▶ [TASK INSTRUCTIONS]: Up to and including the line with "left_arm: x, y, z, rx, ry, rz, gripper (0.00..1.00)", reproduce the listing below exactly, beginning at its first line.

Dataset records
◆ ◆ ◆ ◆

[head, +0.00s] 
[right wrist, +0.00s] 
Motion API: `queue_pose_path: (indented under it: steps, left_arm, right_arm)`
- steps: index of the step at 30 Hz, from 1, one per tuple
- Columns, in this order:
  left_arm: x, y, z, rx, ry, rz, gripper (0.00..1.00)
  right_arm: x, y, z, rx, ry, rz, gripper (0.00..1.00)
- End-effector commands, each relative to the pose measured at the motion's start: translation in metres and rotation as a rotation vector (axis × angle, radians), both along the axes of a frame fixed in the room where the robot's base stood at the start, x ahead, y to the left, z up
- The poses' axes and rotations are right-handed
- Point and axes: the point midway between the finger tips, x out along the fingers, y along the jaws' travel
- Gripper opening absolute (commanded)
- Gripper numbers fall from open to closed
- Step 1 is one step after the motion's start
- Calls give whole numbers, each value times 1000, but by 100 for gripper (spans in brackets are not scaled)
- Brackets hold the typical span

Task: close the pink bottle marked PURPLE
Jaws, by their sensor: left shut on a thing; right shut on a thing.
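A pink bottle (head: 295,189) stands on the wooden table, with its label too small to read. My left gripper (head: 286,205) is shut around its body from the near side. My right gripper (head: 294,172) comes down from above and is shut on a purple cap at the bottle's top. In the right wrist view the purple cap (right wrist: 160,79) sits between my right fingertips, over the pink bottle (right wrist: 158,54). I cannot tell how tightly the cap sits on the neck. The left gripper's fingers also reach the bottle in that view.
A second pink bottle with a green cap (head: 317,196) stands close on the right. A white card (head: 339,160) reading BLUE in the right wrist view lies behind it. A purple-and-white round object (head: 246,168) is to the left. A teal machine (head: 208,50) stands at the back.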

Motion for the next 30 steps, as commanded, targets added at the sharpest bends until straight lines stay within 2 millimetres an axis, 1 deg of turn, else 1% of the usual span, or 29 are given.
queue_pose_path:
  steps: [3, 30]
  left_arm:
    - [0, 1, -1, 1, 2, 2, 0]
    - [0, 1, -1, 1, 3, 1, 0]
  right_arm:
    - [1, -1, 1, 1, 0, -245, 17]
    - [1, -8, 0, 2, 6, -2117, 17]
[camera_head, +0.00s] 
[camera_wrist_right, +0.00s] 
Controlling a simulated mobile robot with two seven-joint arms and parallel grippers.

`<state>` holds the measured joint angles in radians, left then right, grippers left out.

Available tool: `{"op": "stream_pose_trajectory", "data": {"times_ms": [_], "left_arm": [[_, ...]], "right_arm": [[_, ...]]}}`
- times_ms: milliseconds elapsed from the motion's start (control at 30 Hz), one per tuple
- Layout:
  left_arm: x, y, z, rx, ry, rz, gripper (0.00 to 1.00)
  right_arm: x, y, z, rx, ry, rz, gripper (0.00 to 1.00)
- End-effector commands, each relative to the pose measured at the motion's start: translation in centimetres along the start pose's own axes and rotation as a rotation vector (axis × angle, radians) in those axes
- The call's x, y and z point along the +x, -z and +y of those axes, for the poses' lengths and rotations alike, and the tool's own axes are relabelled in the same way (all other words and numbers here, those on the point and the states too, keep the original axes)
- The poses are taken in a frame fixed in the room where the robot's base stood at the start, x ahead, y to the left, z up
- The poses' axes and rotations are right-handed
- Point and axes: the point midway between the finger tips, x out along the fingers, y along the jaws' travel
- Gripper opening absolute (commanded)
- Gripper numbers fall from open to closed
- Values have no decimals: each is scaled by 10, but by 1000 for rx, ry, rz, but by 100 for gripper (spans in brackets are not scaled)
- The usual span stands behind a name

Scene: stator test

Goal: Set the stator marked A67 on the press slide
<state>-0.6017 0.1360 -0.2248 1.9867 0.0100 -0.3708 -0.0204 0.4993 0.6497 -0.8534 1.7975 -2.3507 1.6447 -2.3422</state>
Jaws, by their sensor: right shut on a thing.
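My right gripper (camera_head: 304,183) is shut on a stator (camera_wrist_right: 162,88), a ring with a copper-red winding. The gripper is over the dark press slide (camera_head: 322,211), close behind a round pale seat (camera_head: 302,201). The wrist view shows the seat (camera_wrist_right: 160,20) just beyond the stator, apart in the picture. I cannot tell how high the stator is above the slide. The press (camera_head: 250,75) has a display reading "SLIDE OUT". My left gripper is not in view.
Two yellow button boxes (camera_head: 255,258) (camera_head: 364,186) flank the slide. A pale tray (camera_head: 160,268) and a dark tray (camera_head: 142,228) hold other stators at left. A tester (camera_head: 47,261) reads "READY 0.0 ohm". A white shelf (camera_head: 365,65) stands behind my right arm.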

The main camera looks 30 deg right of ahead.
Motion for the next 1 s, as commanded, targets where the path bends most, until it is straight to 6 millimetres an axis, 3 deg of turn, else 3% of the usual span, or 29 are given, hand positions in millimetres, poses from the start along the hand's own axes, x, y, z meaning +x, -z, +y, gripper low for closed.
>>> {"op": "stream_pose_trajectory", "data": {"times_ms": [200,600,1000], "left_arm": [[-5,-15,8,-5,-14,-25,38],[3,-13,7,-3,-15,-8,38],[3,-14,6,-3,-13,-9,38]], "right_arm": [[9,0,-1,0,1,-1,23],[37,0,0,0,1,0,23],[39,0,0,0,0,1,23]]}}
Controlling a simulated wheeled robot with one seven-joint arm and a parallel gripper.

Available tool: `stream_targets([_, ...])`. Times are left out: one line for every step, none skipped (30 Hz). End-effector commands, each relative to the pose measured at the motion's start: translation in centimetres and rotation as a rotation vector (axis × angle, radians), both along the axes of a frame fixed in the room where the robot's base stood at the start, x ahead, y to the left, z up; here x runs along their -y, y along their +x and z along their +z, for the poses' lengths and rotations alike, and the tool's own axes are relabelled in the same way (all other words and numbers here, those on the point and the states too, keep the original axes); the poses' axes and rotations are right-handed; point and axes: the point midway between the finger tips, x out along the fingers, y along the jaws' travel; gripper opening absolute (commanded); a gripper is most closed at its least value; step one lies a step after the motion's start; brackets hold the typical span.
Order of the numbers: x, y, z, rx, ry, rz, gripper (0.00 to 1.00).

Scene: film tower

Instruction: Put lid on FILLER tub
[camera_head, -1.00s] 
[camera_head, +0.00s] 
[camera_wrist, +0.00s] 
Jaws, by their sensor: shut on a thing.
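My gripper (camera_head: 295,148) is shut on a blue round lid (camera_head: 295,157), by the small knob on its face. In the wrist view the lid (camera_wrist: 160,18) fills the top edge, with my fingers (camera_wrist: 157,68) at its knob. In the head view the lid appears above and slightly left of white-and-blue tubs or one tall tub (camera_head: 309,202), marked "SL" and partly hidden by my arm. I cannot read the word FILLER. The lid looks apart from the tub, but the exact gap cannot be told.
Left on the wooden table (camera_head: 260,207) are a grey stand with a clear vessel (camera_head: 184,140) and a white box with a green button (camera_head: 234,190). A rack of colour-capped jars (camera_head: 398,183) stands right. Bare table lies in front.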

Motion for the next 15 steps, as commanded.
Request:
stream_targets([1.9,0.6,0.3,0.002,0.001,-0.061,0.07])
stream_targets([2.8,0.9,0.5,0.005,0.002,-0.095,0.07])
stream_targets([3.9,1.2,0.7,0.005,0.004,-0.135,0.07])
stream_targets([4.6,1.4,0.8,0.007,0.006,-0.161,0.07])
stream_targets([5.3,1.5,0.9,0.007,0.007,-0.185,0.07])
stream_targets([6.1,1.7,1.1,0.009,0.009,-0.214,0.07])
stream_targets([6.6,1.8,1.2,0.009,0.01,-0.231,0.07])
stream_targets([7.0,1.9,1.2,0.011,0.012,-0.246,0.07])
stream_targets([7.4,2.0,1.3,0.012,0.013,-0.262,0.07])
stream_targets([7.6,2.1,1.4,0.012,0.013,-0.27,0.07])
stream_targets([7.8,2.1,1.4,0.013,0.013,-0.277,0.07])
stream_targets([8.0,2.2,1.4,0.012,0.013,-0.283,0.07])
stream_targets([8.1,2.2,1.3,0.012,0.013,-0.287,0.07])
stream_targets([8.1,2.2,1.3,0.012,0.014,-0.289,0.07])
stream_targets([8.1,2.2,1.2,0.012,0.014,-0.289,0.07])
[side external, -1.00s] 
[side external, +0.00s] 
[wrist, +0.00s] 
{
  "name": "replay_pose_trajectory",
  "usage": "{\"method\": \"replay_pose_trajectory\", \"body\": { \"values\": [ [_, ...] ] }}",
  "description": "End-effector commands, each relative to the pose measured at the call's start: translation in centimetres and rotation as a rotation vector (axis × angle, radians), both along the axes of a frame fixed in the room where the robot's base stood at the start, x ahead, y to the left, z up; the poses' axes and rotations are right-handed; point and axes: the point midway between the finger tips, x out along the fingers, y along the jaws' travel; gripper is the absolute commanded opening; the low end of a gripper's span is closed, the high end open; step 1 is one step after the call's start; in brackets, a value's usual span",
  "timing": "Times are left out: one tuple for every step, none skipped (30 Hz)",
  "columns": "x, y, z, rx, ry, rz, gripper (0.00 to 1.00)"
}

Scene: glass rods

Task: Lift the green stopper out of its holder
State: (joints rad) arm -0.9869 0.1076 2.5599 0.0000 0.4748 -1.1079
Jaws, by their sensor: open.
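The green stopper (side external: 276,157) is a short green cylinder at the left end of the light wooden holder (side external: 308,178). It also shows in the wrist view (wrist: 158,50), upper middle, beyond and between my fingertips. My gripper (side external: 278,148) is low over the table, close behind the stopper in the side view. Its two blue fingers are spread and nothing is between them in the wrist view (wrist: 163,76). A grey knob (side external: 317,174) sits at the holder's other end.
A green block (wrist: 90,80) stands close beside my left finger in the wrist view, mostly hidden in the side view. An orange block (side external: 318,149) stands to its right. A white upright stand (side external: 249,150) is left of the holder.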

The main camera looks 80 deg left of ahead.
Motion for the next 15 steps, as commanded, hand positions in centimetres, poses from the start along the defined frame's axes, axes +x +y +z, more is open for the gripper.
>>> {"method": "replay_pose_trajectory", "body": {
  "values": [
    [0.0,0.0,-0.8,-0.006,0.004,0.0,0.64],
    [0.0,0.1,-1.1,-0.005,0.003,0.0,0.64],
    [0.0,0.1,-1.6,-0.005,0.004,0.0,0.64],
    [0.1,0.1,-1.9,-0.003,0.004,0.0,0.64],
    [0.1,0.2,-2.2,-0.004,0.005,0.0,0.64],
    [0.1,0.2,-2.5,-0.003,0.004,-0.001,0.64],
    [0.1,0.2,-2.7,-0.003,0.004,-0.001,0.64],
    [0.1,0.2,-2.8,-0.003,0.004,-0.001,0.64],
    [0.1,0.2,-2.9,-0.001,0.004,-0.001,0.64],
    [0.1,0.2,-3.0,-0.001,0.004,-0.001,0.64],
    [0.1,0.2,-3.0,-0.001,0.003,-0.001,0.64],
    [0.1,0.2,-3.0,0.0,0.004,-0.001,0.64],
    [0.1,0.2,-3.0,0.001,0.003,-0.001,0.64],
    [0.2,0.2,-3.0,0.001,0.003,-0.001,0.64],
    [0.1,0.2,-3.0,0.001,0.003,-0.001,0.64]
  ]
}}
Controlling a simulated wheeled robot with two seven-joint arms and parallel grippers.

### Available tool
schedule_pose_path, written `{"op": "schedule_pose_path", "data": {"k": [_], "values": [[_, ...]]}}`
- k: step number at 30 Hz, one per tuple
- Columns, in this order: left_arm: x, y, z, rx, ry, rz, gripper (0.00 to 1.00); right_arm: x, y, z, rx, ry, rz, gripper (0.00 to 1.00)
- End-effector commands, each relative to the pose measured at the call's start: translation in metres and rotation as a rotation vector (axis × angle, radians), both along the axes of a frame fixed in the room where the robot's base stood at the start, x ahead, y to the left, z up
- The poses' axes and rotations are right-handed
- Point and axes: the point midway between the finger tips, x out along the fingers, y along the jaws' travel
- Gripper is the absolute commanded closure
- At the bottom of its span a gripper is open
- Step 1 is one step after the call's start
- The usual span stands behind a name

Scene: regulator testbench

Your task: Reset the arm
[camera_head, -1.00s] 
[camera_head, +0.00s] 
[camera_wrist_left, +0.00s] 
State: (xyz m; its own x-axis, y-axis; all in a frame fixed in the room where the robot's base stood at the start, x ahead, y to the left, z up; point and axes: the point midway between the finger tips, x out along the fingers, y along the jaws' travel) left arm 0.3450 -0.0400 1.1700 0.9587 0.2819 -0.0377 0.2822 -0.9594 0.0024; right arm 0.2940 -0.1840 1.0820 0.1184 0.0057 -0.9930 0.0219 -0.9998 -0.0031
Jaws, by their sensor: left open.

◆ ◆ ◆ ◆

▶ [OUTPUT BELOW]:
[head, +0.00s] 
[right wrist, +0.00s] 
Motion API: `queue_pose_path: (indented under it: steps, left_arm, right_arm)`
- steps: index of the step at 30 Hz, from 1, one per tuple
- Columns, in this order:
  left_arm: x, y, z, rx, ry, rz, gripper (0.00..1.00)

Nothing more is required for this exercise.